Can the data below be set down again exactly, line for line?

##########

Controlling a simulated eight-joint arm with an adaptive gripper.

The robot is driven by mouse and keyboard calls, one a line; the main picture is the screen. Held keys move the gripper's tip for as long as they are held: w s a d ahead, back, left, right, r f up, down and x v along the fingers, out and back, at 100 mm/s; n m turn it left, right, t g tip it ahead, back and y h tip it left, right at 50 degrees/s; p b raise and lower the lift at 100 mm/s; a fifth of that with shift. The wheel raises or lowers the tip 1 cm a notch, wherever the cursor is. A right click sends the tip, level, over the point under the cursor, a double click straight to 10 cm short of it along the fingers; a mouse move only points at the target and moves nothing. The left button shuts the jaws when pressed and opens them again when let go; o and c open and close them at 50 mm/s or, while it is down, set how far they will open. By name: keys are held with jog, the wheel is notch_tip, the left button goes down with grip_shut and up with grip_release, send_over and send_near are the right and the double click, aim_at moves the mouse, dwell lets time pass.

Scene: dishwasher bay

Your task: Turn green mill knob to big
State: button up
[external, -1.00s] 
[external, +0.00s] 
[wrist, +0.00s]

##########

# RESPONSE TO THE TASK:
Controlling a simulated eight-joint arm with an adaptive gripper.

The robot is driven by mouse and keyboard calls, one a line; the main picture is the screen. Held keys move the gripper's tip for as long as they are held: w s a d ahead, back, left, right, r f up, down and x v along the fingers, out and back, at 100 mm/s; n m turn it left, right, t g tip it ahead, back and y h tip it left, right at 50 degrees/s; p b raise and lower the lift at 100 mm/s; a fifth of that with shift. The wheel raises or lowers the tip 1 cm a notch, wherever the cursor is. A right click sends the tip, level, over the point under the cursor, a double click straight to 10 cm short of it along the fingers; a mouse move only points at the target and moves nothing. The left button shuts the jaws when pressed and opens them again when let go; o and c open and close them at 50 mm/s or, while it is down, set how far they will open. By name: keys are held with jog, the wheel is notch_tip, the left button goes down with grip_shut and up with grip_release, send_over and send_near are the right and the double click, aim_at moves the mouse, dwell lets time pass.

Scene: dishwasher bay

Your task: Turn green mill knob to big
State: button up
[external, -1.00s] 
[external, +0.00s] 
[wrist, +0.00s]

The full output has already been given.